2005 – Keren, Eritrea
Er komen twee vrolijke frisse jongemannen op mij af. Ze zijn mooi in de kleren en luisteren naar de muziek van hun mp3 speler. Blij zien ze eruit en ze begroeten me hartelijk. Het is Amin met zijn hartsvriend Adel. We gaan deze avond samen op pad. Ze nemen me mee uit eten naar een Soedanees restaurant waar we heerlijke fool eten. Daarna lopen we door de stad en gedragen ze zich als tourguides. Dan brengen ze me naar een prachtig terras en vertellen we elkaar over ons leven. Wat heerlijk om die twee zo zorgeloos samen te zien.
2010 – Athene, Griekenland.
Een kwartier nadat we hadden afgesproken komen de ondertussen tweeëntwintigjarige Amin en Adel naar mij toelopen. We zijn alle drie wat gespannen op deze vreemde ontmoetingsplek en het is lang geleden dat we elkaar zagen. Al heel snel is die gespannenheid verdwenen en voelt het heel vertrouwd. We gaan samen uit eten en spreken de volgende dag weer af.
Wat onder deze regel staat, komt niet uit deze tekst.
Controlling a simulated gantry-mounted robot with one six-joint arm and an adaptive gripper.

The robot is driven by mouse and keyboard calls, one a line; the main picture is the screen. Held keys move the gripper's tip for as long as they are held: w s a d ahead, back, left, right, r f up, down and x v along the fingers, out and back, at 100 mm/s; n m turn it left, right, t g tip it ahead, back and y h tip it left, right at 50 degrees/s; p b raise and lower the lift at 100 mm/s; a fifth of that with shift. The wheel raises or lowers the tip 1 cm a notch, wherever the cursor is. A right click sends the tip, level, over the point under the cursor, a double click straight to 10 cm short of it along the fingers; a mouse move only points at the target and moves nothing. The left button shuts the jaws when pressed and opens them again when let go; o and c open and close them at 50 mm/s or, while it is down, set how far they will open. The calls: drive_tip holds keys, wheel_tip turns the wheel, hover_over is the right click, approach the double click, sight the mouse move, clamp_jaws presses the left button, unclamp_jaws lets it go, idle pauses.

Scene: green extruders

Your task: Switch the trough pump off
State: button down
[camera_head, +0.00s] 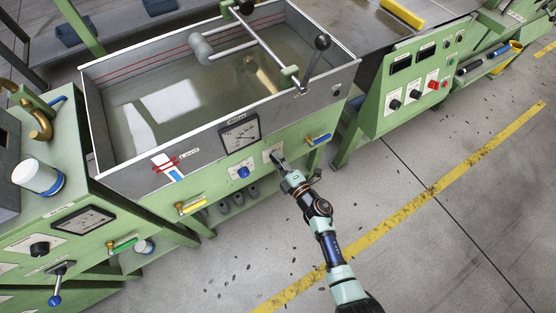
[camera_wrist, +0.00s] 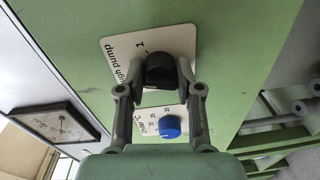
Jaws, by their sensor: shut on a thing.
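The trough pump switch is a black rotary knob (camera_wrist: 160,68) on a pale plate (camera_wrist: 122,52) on the trough's green front panel. Which way the knob points is not clear. In the head view my gripper (camera_head: 281,163) reaches the plate and hides the knob. The trough (camera_head: 105,185) above holds murky water.
A blue knob (camera_wrist: 170,127) sits on the neighbouring plate, close to my fingers; it also shows in the head view (camera_head: 243,172). A dial gauge (camera_head: 239,132) is above. Yellow (camera_head: 190,208) and blue (camera_head: 318,139) valve levers flank the panel. The floor in front is open.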

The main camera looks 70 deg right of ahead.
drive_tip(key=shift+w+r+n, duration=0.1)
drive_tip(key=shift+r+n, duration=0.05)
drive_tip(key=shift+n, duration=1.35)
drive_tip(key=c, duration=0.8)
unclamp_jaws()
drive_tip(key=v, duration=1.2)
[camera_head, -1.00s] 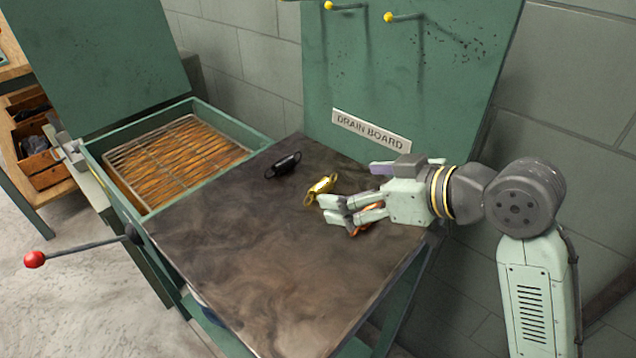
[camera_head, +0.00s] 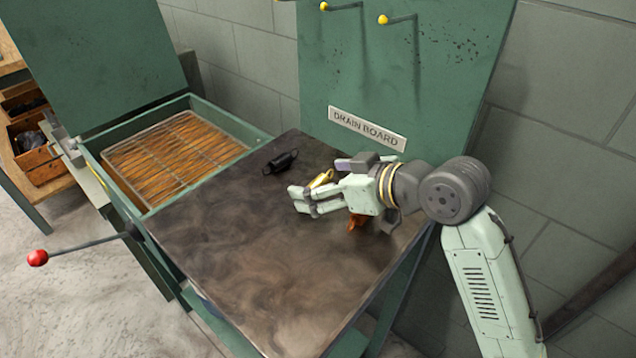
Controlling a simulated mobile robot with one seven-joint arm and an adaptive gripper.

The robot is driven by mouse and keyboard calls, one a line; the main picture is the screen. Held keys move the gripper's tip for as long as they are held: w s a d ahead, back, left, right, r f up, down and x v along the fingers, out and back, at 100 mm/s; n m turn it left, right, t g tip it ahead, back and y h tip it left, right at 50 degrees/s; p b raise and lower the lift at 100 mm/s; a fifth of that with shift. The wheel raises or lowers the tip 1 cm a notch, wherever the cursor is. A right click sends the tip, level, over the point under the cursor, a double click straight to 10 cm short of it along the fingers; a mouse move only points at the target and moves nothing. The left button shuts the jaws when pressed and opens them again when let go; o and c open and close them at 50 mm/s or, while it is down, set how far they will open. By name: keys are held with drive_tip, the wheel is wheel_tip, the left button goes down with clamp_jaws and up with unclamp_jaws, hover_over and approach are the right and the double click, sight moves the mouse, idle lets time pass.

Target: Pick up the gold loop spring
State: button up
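The gold loop spring (camera_head: 321,178) lies on the dark metal table top (camera_head: 250,250), partly hidden behind my gripper. My gripper (camera_head: 300,202) is low over the table, pointing left, with its fingers on the near side of the spring. A gap shows between the fingertips, and nothing is seen between them. I cannot tell whether the fingers touch the spring.
A black spring (camera_head: 281,162) lies behind and to the left. A copper-coloured piece (camera_head: 357,222) lies under my gripper. A green tank with a wire rack (camera_head: 170,155) adjoins the table on the left. The drain board (camera_head: 400,90) rises behind. The table's front is clear.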

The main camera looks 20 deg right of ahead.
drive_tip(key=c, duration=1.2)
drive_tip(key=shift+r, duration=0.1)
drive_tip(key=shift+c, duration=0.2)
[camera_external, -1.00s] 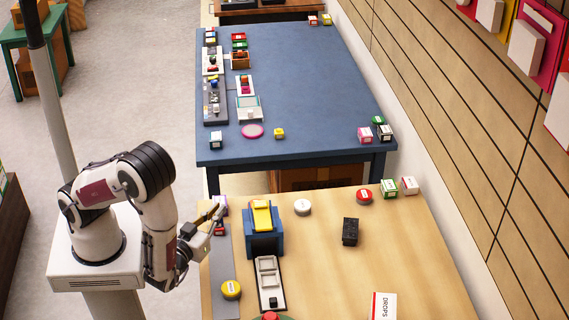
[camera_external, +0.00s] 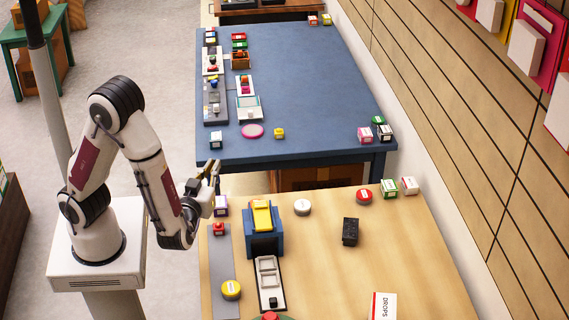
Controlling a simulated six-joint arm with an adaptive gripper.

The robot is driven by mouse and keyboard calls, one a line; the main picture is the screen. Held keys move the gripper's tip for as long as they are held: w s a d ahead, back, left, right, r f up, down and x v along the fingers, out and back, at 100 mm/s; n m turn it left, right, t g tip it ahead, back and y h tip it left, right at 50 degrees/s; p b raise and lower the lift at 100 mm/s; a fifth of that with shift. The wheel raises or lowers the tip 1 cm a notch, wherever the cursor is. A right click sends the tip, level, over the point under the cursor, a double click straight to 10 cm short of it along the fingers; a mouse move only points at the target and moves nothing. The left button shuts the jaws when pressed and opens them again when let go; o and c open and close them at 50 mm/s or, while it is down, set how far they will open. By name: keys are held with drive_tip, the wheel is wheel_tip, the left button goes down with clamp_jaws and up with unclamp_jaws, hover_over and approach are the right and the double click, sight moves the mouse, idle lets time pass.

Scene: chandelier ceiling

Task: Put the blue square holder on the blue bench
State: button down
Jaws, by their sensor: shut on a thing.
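The blue bench (camera_external: 310,95) is the large blue-topped table at the back. My gripper (camera_external: 214,171) is raised beside its near left corner, over the gap between the two tables, with its fingers pointing up in the picture. It is shut on a small thing, too small and hidden to make out, so I cannot tell whether this is the blue square holder. A larger blue block with a yellow top (camera_external: 263,230) stands on the wooden table (camera_external: 320,275), apart from my gripper.
The bench's middle is clear.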

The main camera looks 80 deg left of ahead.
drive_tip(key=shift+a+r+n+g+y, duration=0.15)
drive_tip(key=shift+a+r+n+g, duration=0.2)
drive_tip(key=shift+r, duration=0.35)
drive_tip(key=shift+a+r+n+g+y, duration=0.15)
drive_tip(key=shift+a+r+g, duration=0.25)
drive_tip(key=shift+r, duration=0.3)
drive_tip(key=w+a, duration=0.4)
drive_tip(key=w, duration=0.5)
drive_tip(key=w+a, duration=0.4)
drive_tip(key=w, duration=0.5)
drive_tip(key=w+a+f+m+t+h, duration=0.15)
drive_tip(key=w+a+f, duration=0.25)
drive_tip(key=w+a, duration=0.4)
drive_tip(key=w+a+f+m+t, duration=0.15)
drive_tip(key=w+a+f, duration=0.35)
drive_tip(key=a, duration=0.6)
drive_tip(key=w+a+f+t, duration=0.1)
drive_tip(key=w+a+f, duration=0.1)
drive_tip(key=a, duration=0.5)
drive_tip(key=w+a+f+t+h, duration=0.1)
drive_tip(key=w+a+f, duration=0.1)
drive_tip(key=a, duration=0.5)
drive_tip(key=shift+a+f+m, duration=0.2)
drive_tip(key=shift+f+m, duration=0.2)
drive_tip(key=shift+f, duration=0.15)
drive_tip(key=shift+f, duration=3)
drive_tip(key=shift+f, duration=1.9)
Opnieuw zijn Amin en Adel mijn tourguides, maar nu in Athene. Ze kennen de stad goed want ze wonen hier al ruim een jaar. Wat ze in de afgelopen vijf jaar hebben meegemaakt heeft van de vrolijke frisse jongemannen, sympathieke, stoere maar ook zwaarmoedige mannen gemaakt. Ze wonen met velen op een klein flatje en verblijven als tweederangs burgers illegaal en zonder toekomst in het land.
De dagen van Amin en Adel bestaan vooral uit het voortdurend zoeken naar wegen om Griekenland uit te komen. Vele pogingen hebben nog geen resultaat gehad. We brengen vijf dagen met elkaar door en gedragen ons als toeristen. Dit doet hun zichtbaar goed. Het geeft even een andere inhoud aan hun doorgaans zware, moeizame dagelijks leven.
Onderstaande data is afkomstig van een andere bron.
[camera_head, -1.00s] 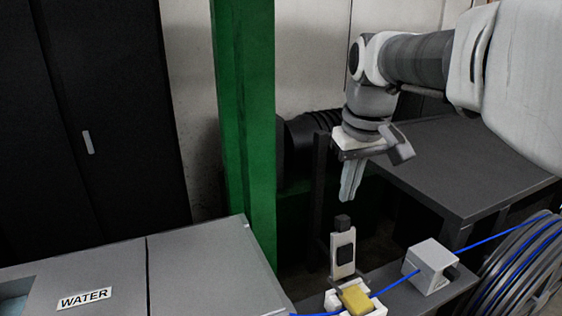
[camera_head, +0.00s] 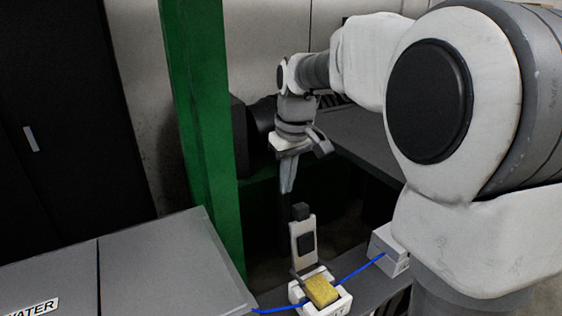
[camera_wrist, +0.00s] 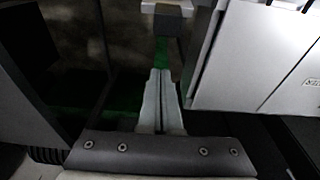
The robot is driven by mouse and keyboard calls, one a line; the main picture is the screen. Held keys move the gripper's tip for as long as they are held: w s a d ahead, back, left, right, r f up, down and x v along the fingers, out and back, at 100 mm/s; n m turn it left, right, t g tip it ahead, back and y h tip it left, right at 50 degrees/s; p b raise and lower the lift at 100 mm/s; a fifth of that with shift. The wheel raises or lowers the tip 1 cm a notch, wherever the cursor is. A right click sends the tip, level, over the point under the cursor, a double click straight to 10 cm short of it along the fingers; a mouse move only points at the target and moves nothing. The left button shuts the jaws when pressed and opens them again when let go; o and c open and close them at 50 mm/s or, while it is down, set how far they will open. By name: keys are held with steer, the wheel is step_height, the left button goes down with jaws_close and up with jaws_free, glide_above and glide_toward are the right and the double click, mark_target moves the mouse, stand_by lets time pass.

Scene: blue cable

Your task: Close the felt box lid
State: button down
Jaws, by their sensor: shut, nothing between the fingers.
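The felt box (camera_head: 340,306) is a small white box at the bottom of the head view, with a yellow felt block (camera_head: 321,290) in it. Its lid (camera_head: 303,243) stands up open behind the felt, white with a dark pad and a black block (camera_head: 300,211) at its top end. My gripper (camera_head: 287,190) points down, shut and empty, just above and slightly left of that black block, with a gap between them. In the wrist view, my gripper's two fingers (camera_wrist: 160,72) lie together below the black block (camera_wrist: 166,22), which shows at the top.
A blue cable (camera_head: 360,268) runs through the felt box to a white block (camera_head: 388,250) at its right. A grey counter (camera_head: 150,265) with a WATER label lies at the left. A green post (camera_head: 203,130) stands behind it. A dark table (camera_head: 365,140) is behind my arm.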

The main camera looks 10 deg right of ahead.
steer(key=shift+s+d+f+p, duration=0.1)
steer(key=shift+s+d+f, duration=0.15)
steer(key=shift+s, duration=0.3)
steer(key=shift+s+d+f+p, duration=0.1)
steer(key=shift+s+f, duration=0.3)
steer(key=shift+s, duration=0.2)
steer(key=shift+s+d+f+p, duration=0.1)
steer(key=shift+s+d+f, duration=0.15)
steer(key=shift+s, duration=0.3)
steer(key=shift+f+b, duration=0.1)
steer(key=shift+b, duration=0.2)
Lees hier: Leven in een vrije gevangenis – Een verhaal over Amin en Adil: twee Eritrese vluchtelingen in Athene. Geplaatst in het dagblad Trouw op vluchtelingendag 20 juni 2011.
2011 – Groningen, Nederland.
Heel moe en heel blij tref ik Amin in het huis van zijn vader in Groningen. Twee dagen geleden is hij op Schiphol aangekomen. Na de zoveelste poging is het hem dan toch eindelijk gelukt om van Athene naar Amsterdam te vliegen. En wat was het spannend en wat is het nog onwerkelijk. Het is eind augustus en het is zijn eerste Nederlandse Ramadan.
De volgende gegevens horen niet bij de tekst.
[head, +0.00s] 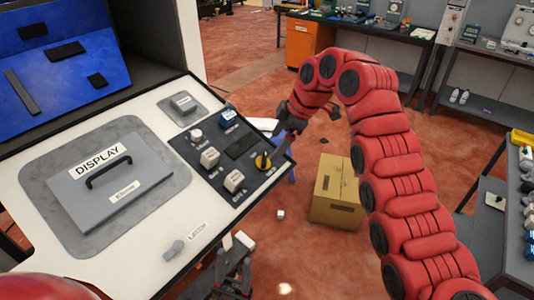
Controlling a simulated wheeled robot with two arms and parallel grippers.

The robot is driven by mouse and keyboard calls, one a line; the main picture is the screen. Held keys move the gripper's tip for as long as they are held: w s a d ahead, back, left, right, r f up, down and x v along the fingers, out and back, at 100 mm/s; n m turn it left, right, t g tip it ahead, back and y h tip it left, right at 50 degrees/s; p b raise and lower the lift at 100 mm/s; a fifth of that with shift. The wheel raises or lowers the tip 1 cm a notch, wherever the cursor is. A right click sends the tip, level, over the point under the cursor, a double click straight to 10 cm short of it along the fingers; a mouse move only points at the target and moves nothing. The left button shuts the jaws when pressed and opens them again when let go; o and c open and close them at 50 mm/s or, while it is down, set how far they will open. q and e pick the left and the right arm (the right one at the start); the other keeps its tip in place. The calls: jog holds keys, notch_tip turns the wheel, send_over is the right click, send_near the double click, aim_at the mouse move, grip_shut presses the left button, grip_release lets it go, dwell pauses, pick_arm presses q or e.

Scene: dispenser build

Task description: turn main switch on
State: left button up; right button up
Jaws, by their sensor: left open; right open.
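A slanted white console (40,200) fills the left of the head view. On its dark control plate (205,178) is a yellow and black rotary knob (262,162) at the right edge; it may be the main switch, but I cannot read a label. My right gripper (283,148) is open, right beside this knob at the console's right edge. I cannot tell whether it touches the knob. My left gripper (234,262) is open and empty, low at the console's front edge, well below the knob.
A grey DISPLAY cover (110,185) with a black handle lies on the console. A cardboard box (336,190) stands on the floor. Benches (490,60) stand behind and right.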

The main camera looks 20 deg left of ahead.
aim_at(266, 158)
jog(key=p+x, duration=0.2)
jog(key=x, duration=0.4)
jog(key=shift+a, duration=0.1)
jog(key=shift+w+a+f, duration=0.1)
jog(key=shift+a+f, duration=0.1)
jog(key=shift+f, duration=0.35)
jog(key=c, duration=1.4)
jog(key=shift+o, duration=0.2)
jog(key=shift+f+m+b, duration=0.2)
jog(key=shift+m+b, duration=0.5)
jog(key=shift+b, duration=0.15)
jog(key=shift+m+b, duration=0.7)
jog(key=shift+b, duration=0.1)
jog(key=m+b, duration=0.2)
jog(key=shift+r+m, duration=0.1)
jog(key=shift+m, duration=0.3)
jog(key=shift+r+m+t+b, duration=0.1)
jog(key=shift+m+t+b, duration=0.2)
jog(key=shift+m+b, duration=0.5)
Adel woont sinds enige maanden in het noorden van Noorwegen. Hij woont afgelegen in een asielzoekerscentrum in Namsos en doet enorm zijn best om te wennen. Hij is via Italië en Zweden uiteindelijk daar terecht gekomen en probeert in dit koude maar vrije land zijn leven op te bouwen.
Na een onzekere reis vanuit zijn geboorteland Eritrea is Amin nu een burger in Nederland. Vier jaar geleden kon hij lopend Soedan bereiken. Na een onvrijwillig en illegaal verblijf in Soedan en Athene lukt het hem om naar Schiphol te vliegen. Ik volg Amin tijdens zijn ontdekkingsreis in Nederland, zijn boeiende inburgering.